Deploying and scaling AI across the enterprise is not easy especially as the volume, velocity, and variety of data continue to explode. What’s needed is a well-designed, agile, scalable, high-performance, modern, and cloud-native data and AI platform that allows clients to efficiently traverse the AI space with trust and transparency. An enterprise data warehouse (EDW) is a critical component of this platform.

EDWs are central repositories of integrated data from many sources. They store current and historical data used extensively by organizations for analysis, reporting, and better insights and decision-making. Historically, data warehouse appliances (DWAs) have delivered high query performance and scalability, but are now struggling to transform data into timely, actionable insights with the data explosion.

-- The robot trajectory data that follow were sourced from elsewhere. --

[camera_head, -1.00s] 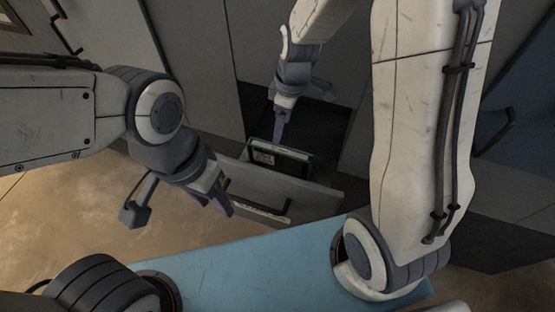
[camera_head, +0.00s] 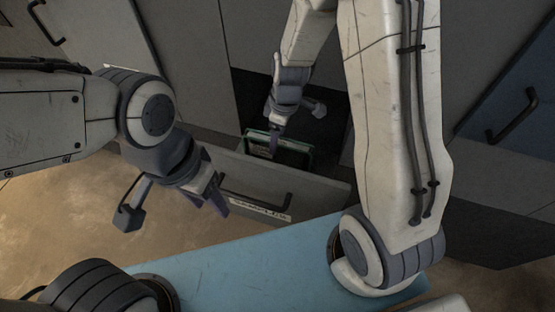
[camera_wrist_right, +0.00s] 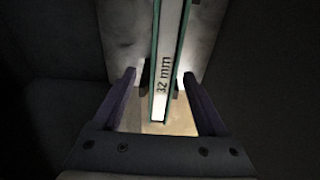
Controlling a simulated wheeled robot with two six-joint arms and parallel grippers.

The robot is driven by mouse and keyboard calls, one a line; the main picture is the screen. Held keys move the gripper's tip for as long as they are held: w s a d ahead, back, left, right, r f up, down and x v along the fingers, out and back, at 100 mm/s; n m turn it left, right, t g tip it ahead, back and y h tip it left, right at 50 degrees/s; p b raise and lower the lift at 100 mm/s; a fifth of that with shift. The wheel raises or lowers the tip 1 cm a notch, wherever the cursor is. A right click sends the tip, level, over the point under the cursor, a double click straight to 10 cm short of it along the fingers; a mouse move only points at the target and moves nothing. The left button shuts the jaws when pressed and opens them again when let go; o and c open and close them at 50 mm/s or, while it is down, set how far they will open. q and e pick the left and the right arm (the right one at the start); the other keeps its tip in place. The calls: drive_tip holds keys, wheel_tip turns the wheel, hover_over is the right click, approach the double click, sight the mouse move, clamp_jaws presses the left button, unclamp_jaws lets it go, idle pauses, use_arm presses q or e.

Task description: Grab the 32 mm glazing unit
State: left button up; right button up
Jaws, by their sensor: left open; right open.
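The glazing unit (camera_wrist_right: 164,75) is a thin pane with green edges and a white spacer strip marked "32 mm". In the right wrist view it stands on edge between the two fingers of my open right gripper (camera_wrist_right: 163,85), with a gap on each side. In the head view the glazing unit (camera_head: 290,145) shows its green top edge inside an open drawer, partly hidden by the right gripper (camera_head: 273,142). My left gripper (camera_head: 217,198) is open and empty, in front of the drawer at its left end.
The drawer front (camera_head: 255,180) has a dark bar handle and a white label (camera_head: 262,208). Grey cabinet panels stand around the opening. A blue cabinet door (camera_head: 515,90) with a handle is at the right. Brown floor (camera_head: 70,220) is open at the lower left.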

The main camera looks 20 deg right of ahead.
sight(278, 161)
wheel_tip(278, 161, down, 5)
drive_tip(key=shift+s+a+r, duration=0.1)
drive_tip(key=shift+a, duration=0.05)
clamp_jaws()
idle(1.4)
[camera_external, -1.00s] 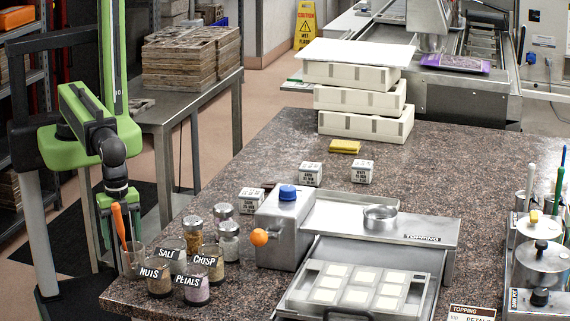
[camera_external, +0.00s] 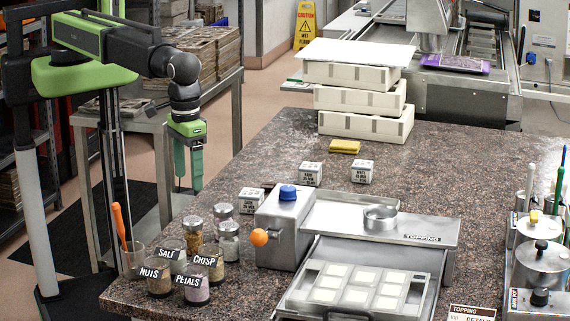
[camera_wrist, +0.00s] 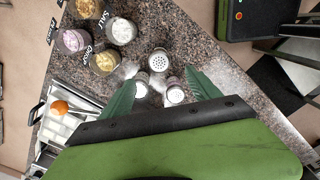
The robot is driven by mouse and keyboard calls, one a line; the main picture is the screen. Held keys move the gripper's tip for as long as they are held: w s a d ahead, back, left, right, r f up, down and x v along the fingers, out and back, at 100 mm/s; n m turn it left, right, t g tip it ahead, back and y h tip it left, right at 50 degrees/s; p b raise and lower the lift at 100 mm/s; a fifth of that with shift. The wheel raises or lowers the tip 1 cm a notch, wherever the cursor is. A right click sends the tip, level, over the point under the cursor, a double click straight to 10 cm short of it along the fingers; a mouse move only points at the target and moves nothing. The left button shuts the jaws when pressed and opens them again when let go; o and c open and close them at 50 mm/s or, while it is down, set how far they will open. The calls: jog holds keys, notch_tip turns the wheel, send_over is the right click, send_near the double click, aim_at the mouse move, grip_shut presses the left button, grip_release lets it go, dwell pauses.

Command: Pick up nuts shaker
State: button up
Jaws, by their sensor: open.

A hybrid, open, multi-cloud platform allows organizations to take advantage of their data and applications wherever they reside, on-premises, and across many clouds. Here are some key pros and cons of deploying EDWs over on-premises, hybrid, or public clouds (Figure 1):

 

Figure 1: Comparing Enterprise Data Warehouses on On-Premises, Public and Hybrid Cloud

  • Strategic for the long-term: About 80% of enterprise workloads are still on-premises[1] and still strategic, the public/hybrid cloud is even more strategic driving most of the innovation, growth, and investment in analytics.
  • Total long-term costs: On-premises costs are predictable and become more favorable with greater utilization. Public cloud costs are unpredictable and good for short, infrequent spiky workloads and consumption-based pricing produces greater accountability of the user population. However, these costs grow steeply with higher utilization typical for most EDWs today. In addition, there are many other hidden costs such as long-term contracts, incremental, supplementary licensing fees, and more.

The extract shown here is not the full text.